Het « IFAPME » en het « IAWM » zullen de lijst van de beroepen opmaken waarvoor de mobiliteit georganiseerd kan worden. Die lijst wordt goedgekeurd door de Voogdijministers van de Gewest- en Gemeenschapsregeringen die voor Vorming bevoegd zijn. Afdeling 2. - Cursussen in een Opleidingscentrum voor lerenden
Art. 6.De lerende kan kiezen om de theoretische opleiding te volgen in een Opleidingscentrum dat hetzij in het Gewest, hetzij in de Gemeenschap gevestigd is.
De beroepscursussen die in dat Opleidingscentrum gevolgd worden moeten stroken met het beroep en het opleidingsprogramma of -referentieel vastgelegd door het Instituut van het netwerk waarvan dat Centrum afhangt.
Art. 7.De theoriecursussen worden georganiseerd in de taal (talen) van het Gewest of de Gemeenschap waar het Opleidingscentrum gevestigd is.
Art. 8.De voorwaarden waaronder de lerenden tot de cursussen toegelaten worden, het cursussenprogramma of -referentieel, de organisatie en de evaluatie, alsook de eventuele kosten voor rekening van de contracterende partijen, worden bepaald bij de regelgeving van kracht in het Gewest of in de Gemeenschap waar de lerenden hun theoretische opleiding volgen.
Art. 9.Voor zover alle andere toelaatbaarheidsvoorwaarden vervuld zijn, worden de lerenden die geslaagd zijn voor het ingangsexamen dat door één van de Instituten georganiseerd wordt vrijgesteld van de verplichting om te slagen voor het ingangsexamen dat door het andere Instituut georganiseerd wordt.
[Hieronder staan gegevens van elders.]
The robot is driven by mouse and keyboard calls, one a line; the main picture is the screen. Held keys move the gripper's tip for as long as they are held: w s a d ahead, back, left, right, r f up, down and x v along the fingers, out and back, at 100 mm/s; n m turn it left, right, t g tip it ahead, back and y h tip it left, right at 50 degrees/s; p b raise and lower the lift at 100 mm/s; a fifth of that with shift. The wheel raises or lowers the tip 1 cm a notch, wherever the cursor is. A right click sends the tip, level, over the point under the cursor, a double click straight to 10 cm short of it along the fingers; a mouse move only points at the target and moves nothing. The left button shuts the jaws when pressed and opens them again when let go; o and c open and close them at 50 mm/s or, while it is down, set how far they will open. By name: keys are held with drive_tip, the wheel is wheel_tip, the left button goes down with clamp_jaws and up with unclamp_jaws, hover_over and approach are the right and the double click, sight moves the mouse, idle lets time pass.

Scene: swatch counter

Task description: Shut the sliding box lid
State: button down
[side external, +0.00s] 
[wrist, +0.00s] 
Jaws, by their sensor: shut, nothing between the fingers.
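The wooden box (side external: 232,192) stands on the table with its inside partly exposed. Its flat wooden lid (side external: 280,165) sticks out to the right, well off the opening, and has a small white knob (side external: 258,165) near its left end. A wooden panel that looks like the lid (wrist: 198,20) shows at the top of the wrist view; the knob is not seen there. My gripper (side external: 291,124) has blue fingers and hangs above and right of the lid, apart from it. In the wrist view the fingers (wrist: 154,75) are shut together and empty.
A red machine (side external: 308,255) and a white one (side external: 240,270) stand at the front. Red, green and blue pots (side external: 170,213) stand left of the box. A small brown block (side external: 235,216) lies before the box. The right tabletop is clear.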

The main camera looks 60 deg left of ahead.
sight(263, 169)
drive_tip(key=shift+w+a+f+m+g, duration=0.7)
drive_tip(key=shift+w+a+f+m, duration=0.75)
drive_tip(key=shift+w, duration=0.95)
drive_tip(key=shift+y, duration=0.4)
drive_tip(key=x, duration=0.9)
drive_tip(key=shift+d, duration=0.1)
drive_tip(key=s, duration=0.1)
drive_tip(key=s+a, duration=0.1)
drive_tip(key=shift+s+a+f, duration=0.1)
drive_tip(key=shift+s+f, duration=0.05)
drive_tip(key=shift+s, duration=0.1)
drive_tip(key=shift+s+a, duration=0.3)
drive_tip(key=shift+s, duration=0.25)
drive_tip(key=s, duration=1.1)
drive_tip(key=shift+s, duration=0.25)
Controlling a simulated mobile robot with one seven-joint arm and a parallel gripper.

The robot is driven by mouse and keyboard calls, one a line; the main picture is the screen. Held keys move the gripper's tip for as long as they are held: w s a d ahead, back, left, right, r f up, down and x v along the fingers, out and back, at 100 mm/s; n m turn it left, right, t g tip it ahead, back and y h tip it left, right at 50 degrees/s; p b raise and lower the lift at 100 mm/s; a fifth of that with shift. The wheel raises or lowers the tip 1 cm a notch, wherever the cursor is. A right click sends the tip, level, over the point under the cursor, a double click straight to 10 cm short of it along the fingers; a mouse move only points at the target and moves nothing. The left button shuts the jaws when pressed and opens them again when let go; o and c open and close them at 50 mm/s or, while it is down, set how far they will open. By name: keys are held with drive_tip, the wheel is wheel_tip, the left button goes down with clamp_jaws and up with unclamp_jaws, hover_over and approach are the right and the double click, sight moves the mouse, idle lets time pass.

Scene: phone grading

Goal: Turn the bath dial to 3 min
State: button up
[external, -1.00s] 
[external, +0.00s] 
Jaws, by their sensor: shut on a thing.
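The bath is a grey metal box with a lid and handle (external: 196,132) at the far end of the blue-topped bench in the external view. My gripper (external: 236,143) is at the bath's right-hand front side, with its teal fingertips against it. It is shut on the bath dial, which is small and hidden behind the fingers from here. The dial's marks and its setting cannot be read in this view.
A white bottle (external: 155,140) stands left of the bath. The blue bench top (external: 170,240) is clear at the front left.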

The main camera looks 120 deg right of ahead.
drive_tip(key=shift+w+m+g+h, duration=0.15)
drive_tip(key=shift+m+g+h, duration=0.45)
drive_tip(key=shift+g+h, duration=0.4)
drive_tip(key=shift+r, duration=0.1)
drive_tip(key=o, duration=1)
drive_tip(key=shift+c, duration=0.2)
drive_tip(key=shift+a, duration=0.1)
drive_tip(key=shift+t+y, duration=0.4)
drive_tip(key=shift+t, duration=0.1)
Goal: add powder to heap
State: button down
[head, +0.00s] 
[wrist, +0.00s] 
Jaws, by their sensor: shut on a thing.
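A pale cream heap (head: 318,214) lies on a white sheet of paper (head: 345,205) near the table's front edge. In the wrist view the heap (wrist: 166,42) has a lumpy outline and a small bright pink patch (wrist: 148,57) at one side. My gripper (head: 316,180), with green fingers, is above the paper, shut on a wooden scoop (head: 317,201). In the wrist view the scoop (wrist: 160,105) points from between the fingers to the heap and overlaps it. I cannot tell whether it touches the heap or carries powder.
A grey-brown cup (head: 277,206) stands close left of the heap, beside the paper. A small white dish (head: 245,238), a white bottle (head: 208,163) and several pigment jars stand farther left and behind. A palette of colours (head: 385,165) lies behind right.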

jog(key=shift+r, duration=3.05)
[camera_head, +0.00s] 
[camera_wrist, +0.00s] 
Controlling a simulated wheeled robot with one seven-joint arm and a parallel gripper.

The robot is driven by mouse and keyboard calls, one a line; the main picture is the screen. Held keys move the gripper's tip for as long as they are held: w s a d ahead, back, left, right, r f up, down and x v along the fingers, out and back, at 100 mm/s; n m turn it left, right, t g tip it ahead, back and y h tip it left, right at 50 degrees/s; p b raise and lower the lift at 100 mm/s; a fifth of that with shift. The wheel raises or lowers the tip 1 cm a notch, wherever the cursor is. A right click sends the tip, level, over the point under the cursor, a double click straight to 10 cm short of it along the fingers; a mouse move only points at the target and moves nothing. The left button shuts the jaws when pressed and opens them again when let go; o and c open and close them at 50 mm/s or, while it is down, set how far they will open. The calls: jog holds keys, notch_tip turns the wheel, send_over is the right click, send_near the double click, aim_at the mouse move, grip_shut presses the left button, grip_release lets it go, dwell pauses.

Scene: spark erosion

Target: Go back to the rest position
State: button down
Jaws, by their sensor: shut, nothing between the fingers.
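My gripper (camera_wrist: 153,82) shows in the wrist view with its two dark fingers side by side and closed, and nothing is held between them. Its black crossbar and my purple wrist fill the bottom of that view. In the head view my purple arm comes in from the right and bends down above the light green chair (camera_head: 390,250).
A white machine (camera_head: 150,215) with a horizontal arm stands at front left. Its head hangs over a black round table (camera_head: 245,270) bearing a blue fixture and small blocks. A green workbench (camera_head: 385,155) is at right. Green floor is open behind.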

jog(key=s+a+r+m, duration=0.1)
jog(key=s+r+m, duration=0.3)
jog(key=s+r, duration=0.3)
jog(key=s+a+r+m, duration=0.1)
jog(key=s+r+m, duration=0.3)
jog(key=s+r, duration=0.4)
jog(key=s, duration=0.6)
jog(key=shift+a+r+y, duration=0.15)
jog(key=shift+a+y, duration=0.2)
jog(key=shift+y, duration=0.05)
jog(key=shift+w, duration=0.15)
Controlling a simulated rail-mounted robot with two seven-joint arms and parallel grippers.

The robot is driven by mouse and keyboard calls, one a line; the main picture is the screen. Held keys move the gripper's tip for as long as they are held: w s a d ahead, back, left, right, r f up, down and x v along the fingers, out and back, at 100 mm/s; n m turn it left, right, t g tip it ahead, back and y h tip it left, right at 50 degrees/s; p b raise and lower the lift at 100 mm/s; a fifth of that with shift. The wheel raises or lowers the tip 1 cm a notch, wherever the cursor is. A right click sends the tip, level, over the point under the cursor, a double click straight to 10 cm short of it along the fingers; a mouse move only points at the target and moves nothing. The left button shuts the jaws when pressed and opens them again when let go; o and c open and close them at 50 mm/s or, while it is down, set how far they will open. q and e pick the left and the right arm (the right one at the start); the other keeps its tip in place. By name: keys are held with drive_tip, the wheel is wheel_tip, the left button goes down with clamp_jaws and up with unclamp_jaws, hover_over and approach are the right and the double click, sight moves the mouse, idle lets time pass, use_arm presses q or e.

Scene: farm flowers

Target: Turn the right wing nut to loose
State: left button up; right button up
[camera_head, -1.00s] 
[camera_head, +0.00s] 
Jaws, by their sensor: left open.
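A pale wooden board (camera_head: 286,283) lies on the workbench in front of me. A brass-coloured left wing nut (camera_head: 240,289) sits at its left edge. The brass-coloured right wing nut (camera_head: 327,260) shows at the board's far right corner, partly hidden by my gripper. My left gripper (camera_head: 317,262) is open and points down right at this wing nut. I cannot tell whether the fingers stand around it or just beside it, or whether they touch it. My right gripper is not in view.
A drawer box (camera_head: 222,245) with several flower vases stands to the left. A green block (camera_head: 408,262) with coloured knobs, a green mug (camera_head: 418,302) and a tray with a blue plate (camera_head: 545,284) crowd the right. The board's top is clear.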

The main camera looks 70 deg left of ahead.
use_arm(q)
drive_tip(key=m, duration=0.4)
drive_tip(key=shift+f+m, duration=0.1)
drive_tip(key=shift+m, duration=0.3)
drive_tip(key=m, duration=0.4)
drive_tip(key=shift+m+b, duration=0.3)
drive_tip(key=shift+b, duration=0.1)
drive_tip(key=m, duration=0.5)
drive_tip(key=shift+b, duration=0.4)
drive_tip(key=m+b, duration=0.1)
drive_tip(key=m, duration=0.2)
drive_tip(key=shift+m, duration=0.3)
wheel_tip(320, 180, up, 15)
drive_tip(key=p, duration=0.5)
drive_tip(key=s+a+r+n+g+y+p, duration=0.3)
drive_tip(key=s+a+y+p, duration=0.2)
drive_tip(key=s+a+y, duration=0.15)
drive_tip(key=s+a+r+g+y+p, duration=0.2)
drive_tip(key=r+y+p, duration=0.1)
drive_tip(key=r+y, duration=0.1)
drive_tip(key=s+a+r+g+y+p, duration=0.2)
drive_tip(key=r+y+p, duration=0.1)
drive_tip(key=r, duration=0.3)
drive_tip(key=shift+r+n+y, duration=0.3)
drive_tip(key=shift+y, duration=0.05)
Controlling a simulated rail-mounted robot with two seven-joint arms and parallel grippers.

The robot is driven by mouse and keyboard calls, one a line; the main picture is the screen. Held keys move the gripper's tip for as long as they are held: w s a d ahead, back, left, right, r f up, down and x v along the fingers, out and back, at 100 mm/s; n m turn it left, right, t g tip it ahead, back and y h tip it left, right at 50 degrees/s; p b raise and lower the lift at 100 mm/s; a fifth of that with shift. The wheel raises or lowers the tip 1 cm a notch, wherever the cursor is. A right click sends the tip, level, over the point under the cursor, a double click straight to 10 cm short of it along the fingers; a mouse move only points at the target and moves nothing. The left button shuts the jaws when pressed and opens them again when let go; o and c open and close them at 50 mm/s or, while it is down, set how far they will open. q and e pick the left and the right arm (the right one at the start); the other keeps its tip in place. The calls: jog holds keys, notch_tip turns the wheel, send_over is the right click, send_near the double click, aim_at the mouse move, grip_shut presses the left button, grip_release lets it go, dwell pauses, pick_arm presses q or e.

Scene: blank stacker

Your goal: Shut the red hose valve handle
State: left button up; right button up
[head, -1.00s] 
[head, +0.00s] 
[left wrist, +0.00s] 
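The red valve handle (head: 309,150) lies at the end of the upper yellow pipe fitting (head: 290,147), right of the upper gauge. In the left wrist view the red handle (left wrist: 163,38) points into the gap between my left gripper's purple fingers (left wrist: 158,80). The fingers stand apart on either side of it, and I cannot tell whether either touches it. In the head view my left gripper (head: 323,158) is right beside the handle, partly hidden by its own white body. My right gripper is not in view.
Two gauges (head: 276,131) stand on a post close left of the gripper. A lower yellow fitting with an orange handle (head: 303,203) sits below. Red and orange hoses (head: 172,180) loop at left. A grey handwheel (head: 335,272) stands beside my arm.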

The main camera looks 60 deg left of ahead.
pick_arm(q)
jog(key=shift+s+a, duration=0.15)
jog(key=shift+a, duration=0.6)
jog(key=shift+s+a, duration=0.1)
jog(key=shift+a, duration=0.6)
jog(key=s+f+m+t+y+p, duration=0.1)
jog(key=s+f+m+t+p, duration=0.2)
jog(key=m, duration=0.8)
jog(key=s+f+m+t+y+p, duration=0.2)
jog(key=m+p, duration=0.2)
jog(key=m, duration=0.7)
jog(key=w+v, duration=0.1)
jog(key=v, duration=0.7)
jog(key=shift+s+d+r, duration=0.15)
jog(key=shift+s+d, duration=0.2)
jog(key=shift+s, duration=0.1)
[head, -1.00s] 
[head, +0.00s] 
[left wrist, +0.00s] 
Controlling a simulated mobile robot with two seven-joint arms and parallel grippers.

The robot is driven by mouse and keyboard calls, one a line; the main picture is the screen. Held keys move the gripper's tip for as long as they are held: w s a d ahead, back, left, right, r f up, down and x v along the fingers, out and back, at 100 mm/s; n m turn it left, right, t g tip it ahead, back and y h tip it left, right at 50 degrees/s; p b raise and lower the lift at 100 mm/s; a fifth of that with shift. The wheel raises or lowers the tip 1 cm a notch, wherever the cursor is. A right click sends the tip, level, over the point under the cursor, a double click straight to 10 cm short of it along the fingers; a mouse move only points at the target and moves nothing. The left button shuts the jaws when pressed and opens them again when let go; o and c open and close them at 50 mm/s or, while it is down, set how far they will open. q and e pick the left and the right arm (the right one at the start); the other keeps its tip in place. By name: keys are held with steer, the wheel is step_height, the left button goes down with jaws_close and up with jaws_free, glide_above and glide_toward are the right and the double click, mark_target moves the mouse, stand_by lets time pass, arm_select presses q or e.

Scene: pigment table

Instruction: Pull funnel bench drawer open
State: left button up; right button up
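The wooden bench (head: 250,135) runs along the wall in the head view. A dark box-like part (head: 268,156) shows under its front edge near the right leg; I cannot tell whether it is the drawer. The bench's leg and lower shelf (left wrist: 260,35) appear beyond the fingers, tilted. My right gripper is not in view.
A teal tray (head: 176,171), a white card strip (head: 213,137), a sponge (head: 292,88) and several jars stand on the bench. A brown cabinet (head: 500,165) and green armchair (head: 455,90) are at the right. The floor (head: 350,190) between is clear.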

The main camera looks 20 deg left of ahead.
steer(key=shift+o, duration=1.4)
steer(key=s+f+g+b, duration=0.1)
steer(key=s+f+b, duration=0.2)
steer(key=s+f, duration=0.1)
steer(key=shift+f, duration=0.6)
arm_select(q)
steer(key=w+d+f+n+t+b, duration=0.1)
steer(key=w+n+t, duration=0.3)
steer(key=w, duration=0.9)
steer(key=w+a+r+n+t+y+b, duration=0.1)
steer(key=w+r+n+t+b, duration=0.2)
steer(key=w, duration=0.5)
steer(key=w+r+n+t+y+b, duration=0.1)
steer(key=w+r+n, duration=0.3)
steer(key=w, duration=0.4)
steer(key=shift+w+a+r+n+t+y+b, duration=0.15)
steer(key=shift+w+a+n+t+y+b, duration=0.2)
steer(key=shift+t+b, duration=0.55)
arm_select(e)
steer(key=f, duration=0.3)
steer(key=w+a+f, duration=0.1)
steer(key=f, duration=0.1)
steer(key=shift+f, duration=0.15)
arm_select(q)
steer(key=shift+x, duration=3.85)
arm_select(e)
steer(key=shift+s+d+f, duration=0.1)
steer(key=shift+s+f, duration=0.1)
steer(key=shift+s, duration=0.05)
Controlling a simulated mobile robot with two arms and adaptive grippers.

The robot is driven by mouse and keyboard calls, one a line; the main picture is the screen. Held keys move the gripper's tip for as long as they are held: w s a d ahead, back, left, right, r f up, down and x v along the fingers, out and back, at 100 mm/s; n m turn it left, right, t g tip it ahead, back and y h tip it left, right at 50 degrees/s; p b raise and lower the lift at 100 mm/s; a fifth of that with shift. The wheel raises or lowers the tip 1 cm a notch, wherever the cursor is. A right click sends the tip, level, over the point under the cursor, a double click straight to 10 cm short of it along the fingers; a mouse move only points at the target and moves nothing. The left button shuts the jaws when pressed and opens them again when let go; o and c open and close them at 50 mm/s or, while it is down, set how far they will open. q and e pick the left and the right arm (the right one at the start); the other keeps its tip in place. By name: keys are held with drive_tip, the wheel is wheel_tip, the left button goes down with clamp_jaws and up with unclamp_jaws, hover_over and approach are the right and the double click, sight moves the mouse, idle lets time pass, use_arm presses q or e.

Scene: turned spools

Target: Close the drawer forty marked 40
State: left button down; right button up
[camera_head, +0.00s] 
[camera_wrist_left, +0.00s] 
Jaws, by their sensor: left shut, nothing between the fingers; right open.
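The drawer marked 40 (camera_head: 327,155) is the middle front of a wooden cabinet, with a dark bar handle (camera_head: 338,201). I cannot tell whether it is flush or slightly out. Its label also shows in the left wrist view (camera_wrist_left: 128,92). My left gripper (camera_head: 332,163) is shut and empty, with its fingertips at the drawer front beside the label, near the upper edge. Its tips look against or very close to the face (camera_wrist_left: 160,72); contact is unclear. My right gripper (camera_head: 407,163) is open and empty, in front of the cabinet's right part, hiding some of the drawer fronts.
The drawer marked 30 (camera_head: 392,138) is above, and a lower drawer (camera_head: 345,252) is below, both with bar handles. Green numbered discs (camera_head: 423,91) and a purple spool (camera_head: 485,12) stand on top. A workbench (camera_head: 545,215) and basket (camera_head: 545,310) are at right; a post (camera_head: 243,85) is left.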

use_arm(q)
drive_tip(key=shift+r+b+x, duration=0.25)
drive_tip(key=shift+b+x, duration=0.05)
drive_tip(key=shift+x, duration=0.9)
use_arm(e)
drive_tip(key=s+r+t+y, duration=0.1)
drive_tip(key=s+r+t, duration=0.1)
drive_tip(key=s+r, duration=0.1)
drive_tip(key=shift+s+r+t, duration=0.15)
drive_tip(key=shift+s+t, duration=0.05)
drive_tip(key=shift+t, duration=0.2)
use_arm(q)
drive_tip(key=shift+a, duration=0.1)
Het Gewest en de Gemeenschap moeten ervoor zorgen dat de Instituten de door hen georganiseerde ingangsexamens wederzijds erkennen.
Art. 10.De referent die instaat voor de praktische opleiding van de leerling verstrekt de nodige gegevens aan het Centrum met het oog op zijn inschrijving voor de algemene en beroepscursussen en neemt tijdens de hele duur van de opleidingen de contacten op die nuttig zijn voor de opvolging van de theoretische opleiding.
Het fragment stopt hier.